Bombay Stock Exchange Mumbai India
A man looks at a screen displaying election results on the facade of the Bombay Stock Exchange (BSE) building in Mumbai on 16 May. Reuters

India's Bombay Stock Exchange (BSE) has resumed trading after three hours of outage due to a technical glitch.

BSE's main benchmark index, the Sensex, had stopped updating along with other sub-indices and stock prices on 3 July, forcing the exchange to shut down all market operations.

The stock exchange told CNBC-TV18 that the network service vendor HCL was working to resolve the issue at the earliest.

BSE member Dipen Mehta said the decision by the bourse to shut trading was a sensible one.

"Otherwise it would create problems at the broker end," Firstbiz quoted Mehta as saying.

This was for the second time in two months that the BSE faced a technical glitch. On 11 June, the BSE could not update its Sensex details for about 20 minutes at the start of trading.

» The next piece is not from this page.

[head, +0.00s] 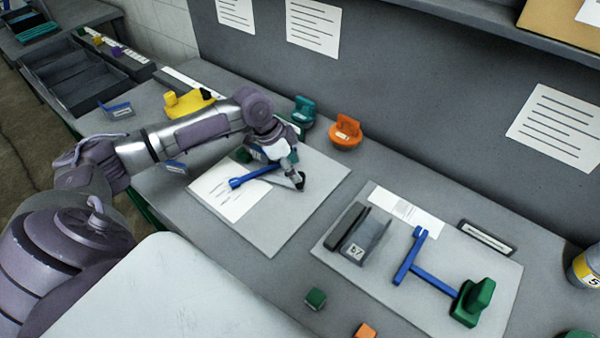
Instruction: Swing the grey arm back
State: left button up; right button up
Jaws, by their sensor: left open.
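My left gripper (298,181) is open over the right part of the left grey board (270,222), with its fingers pointing down. A blue bar (252,177) with a knobbed end lies on this board, just left of the gripper. Its right end runs behind my fingers, and I cannot tell whether they touch it. A dark green piece (243,155) shows partly behind my wrist. On the right board (440,318), a dark grey bar (345,227) lies beside a grey labelled channel (366,240). My right gripper is not in view.
The right board also holds blue bars (408,256) and a green block (473,302). Orange (345,132) and teal (303,111) pieces stand behind the left board. A yellow piece (187,103) is behind my forearm. A small green cube (315,298) lies near the front edge.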

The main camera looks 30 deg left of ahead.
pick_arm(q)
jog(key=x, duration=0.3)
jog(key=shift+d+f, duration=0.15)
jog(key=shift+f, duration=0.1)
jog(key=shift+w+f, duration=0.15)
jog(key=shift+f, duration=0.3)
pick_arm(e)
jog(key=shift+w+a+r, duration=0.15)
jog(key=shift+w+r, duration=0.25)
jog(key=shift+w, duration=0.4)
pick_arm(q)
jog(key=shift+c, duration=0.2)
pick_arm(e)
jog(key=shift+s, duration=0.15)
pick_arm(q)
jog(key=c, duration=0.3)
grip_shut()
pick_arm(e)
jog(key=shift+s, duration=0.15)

In April, the exchange introduced a new trading system. On the first day, it suffered a technical glitch and traders were unable to access the platform.

With the introduction of the new trading system, the BSE claims to be the fastest exchange in India, with trading speed improved from 10 milliseconds to 200 microseconds. The exchange plans to cut trading response time further to 20 microseconds in three years.

On 2 July, the Sensex rose to a record high on hopes the newly-elected government will announce reforms to revive the economy in its upcoming budget this month.

It opened in the green at 25875.75 points on the outage day. It is trading up 0.03% at 25848.16 as at 2:25 pm local time. Meanwhile, the National Stock Exchange's Nifty index is trading down 0.06% at 7720.85.